**DATASET RECORDS:**
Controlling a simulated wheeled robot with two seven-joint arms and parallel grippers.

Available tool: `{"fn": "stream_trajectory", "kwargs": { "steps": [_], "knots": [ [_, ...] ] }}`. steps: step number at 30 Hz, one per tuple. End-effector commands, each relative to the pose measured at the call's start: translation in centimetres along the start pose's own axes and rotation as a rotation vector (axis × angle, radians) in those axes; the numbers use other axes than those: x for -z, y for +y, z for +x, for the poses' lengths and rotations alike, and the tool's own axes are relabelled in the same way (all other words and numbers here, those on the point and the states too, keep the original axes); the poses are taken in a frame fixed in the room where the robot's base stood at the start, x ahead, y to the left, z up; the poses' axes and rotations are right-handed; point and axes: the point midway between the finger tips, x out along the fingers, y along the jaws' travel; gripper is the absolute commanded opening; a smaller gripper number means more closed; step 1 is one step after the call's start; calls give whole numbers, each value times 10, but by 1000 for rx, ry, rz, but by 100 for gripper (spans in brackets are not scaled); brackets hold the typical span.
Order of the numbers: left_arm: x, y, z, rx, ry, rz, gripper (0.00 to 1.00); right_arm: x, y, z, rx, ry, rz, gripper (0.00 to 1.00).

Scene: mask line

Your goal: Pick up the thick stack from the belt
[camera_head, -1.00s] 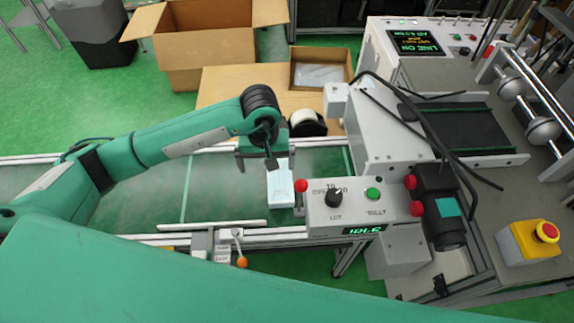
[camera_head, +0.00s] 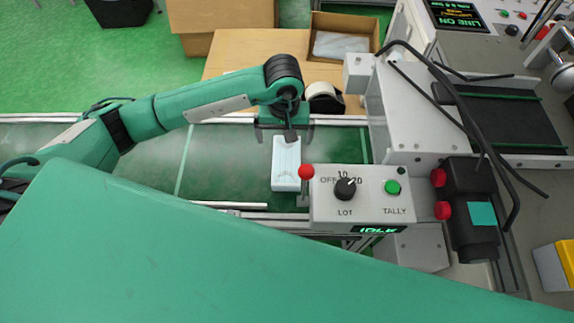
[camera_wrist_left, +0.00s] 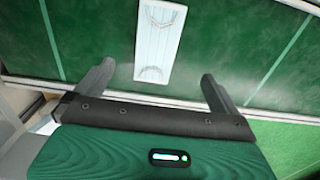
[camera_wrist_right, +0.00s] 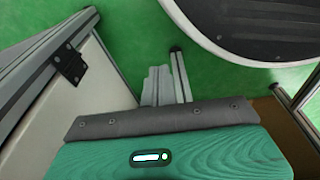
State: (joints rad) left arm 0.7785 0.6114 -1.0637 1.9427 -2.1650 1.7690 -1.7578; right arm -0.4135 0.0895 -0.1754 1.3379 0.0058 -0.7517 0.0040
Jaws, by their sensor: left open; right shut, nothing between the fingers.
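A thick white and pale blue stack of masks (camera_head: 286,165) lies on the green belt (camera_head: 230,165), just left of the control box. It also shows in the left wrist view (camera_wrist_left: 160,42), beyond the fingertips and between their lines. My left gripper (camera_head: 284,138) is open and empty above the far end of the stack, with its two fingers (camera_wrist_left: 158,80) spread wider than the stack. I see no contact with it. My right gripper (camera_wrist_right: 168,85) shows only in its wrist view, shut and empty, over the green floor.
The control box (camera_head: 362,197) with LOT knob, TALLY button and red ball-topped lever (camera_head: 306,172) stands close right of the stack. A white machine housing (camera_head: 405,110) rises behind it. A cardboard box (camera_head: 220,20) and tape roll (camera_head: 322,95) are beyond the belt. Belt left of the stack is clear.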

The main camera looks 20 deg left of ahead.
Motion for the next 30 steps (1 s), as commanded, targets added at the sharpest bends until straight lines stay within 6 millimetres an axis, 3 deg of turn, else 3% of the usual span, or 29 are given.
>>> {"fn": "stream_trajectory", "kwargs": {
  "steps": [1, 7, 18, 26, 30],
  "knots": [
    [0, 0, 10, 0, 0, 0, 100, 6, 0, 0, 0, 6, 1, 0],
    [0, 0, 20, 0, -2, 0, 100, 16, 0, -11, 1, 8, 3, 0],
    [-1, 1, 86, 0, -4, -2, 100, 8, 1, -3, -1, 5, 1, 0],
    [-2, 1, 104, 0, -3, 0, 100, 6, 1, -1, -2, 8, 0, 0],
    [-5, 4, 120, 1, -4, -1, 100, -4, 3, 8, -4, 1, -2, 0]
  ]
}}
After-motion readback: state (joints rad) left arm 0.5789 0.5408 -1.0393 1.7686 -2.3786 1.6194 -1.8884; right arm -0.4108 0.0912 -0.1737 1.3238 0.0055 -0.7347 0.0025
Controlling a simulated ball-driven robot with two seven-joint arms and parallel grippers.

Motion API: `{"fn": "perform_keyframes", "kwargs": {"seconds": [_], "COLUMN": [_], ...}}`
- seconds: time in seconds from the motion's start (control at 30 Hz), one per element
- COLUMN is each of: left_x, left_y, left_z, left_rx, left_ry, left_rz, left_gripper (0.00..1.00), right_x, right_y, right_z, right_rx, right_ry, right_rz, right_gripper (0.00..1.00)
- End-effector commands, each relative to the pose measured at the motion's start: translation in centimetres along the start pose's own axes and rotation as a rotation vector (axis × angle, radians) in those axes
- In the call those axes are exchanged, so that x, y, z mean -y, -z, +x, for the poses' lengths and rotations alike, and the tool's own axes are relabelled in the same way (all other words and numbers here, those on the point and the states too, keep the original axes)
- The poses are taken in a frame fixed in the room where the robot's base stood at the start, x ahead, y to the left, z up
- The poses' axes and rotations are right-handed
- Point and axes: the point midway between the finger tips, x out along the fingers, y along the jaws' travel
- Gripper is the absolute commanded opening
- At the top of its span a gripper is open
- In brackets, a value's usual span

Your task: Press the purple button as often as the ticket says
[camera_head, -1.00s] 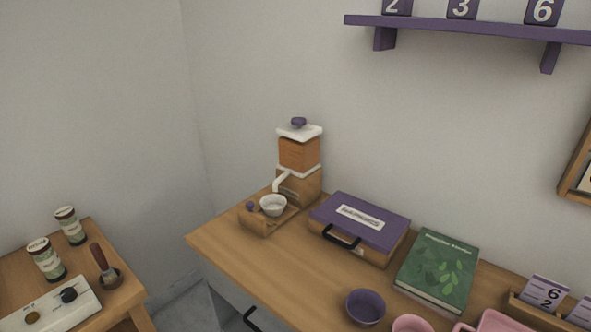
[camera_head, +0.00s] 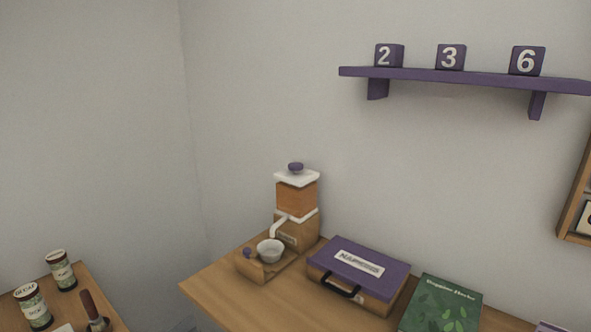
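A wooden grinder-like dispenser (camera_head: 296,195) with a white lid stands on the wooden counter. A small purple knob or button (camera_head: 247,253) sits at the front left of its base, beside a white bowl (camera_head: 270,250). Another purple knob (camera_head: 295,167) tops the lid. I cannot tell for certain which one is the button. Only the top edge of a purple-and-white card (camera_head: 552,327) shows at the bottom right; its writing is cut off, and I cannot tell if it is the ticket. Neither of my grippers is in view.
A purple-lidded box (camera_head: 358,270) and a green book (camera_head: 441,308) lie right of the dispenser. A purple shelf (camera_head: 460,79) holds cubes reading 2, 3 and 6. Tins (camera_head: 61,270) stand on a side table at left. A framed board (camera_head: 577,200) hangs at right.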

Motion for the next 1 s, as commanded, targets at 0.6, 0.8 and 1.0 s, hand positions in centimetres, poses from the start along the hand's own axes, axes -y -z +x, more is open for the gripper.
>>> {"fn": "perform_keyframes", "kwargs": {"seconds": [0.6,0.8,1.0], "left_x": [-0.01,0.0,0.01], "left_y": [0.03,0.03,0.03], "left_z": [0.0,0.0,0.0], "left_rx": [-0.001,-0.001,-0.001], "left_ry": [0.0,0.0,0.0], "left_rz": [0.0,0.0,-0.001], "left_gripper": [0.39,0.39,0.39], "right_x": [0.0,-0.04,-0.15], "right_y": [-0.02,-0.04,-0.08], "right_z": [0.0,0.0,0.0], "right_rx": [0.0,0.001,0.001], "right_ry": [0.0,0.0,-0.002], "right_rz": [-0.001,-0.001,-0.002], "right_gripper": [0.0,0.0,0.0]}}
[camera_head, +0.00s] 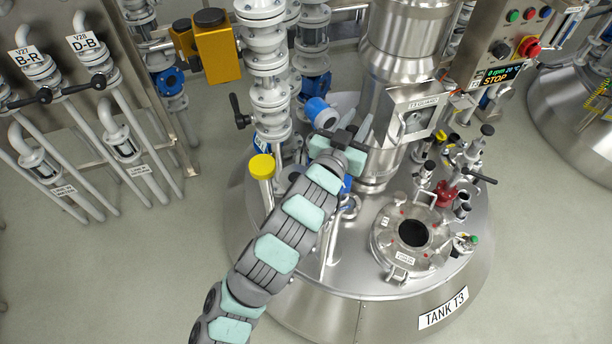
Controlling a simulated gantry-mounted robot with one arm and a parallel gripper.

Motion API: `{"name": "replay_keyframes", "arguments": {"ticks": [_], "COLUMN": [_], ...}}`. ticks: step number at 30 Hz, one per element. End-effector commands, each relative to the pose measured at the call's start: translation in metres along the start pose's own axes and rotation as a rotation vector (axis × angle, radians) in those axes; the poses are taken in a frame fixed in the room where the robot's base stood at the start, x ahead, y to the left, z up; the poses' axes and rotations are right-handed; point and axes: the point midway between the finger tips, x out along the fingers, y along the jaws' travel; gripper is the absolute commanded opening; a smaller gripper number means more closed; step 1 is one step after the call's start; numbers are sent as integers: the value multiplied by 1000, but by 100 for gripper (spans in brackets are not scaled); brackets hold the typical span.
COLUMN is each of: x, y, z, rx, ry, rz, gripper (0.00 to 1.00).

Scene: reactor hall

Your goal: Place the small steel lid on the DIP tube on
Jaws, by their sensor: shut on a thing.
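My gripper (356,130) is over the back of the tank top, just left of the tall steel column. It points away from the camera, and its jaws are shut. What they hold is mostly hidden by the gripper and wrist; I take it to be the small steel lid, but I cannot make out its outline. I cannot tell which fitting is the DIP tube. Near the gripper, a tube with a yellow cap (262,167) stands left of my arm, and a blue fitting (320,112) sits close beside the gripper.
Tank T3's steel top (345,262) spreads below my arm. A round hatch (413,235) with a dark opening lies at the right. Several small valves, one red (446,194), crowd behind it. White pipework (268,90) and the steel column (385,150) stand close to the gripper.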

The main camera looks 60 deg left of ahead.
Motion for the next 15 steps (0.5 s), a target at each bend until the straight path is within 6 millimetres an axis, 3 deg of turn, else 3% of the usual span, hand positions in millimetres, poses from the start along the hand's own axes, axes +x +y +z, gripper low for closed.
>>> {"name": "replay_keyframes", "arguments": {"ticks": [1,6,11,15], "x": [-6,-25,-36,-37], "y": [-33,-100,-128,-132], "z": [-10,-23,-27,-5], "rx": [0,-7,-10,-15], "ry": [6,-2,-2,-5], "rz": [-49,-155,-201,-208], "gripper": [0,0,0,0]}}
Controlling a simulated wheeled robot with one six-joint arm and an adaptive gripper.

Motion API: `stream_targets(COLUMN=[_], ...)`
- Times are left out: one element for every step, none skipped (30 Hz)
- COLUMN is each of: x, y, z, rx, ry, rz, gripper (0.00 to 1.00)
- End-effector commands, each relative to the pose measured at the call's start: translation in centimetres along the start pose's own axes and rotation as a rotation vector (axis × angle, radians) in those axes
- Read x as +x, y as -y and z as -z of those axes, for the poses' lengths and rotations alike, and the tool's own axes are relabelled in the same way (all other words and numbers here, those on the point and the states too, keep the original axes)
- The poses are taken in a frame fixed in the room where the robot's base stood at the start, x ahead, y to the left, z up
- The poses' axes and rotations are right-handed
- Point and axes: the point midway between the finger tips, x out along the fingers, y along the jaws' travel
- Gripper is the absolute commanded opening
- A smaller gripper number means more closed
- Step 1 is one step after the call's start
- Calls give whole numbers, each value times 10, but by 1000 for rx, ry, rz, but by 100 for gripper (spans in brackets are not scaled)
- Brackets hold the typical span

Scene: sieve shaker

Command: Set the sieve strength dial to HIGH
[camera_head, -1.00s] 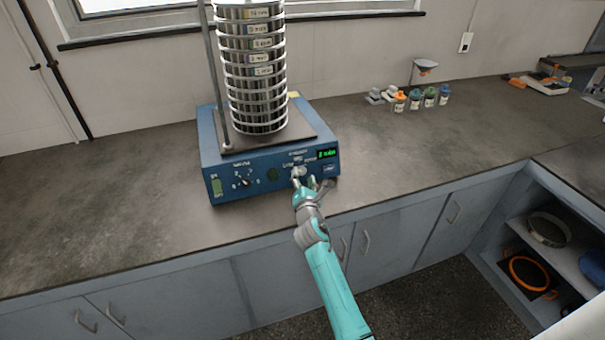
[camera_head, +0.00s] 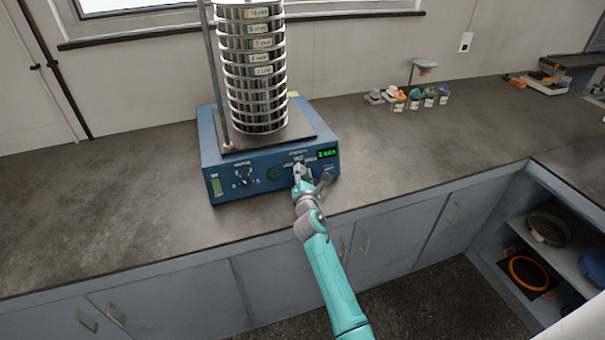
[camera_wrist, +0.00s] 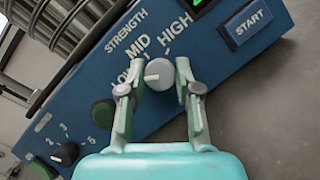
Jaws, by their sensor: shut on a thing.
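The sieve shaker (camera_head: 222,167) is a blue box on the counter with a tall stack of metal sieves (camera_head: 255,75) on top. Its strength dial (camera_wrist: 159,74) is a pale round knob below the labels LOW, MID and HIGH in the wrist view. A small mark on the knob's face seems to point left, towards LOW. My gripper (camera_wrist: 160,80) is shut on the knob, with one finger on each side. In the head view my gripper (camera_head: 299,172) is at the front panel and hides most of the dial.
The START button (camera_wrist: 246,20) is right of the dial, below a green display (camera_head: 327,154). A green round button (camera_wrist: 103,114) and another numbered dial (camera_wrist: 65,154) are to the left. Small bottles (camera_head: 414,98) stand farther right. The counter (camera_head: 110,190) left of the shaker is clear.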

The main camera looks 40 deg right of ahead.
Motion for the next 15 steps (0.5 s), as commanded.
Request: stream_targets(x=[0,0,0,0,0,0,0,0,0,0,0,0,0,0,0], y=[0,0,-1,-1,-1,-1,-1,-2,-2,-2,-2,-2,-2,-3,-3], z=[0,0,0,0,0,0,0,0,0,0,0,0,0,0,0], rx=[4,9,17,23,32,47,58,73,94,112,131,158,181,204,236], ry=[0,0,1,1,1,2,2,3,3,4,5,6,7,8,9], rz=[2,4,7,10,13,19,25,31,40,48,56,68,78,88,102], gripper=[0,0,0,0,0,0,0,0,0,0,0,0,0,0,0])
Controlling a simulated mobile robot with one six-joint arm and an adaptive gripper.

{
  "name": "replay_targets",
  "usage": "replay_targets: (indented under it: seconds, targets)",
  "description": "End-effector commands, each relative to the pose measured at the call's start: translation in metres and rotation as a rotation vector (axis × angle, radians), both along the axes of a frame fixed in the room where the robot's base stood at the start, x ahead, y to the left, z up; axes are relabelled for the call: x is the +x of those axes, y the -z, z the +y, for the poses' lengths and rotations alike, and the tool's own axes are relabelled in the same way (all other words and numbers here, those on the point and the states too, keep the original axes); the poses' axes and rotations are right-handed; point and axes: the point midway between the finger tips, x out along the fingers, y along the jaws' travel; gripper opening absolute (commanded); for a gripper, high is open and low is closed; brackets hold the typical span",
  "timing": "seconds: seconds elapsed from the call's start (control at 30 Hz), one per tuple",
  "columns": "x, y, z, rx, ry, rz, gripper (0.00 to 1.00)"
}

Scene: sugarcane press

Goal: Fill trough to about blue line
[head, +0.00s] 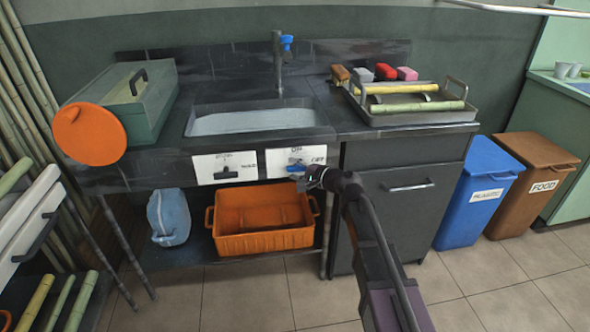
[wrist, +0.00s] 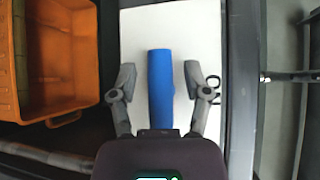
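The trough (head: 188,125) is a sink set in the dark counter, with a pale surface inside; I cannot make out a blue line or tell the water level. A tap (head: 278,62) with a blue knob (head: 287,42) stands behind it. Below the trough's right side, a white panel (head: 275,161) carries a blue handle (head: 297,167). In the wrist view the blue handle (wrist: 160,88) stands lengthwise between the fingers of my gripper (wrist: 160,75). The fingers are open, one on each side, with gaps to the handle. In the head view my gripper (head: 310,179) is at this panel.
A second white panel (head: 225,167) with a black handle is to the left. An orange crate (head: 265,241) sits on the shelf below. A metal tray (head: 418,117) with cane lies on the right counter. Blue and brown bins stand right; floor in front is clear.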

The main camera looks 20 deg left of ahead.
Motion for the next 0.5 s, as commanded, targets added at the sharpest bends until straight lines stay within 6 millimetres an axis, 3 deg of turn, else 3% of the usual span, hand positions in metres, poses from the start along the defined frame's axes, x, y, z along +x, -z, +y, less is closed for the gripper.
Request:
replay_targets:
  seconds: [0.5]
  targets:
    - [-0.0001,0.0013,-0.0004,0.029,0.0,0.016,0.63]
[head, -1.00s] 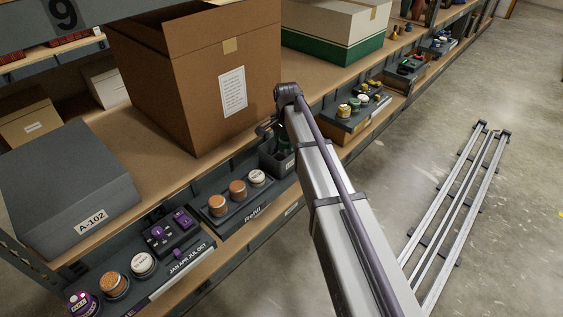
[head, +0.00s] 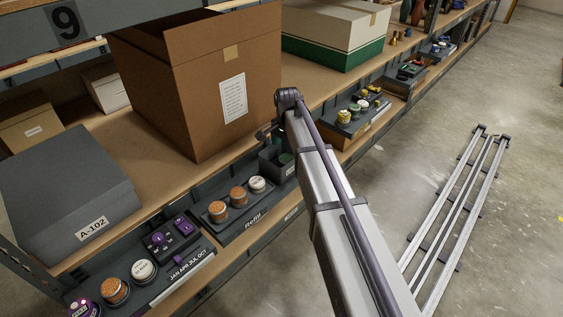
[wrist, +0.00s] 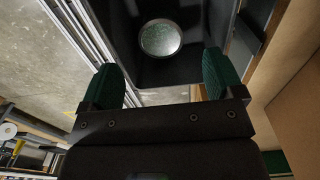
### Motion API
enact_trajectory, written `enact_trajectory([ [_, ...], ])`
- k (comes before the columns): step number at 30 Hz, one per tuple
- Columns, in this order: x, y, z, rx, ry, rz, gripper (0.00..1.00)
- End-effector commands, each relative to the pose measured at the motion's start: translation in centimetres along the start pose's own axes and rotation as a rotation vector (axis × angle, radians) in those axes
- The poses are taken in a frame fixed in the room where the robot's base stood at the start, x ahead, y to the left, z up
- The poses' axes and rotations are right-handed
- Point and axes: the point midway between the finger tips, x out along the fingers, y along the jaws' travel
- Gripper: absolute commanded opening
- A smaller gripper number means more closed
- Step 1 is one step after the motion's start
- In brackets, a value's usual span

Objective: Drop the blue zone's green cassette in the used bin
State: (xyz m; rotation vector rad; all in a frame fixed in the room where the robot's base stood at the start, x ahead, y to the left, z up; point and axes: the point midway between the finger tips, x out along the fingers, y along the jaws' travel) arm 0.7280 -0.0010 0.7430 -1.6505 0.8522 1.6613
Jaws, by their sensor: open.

**PROBLEM STATEMENT:**
Gather all lines with the string "Controlling" from the data.

**ANSWER TO THE EXERCISE:**
Controlling a simulated wheeled robot with two seven-joint arms and parallel grippers.
Controlling a simulated ball-driven robot with two seven-joint arms and parallel grippers.
Controlling a simulated gantry-mounted robot with one arm and a parallel gripper.
Controlling a simulated wheeled robot with one six-joint arm and an adaptive gripper.
Controlling a simulated mobile robot with one six-joint arm and an adaptive gripper.

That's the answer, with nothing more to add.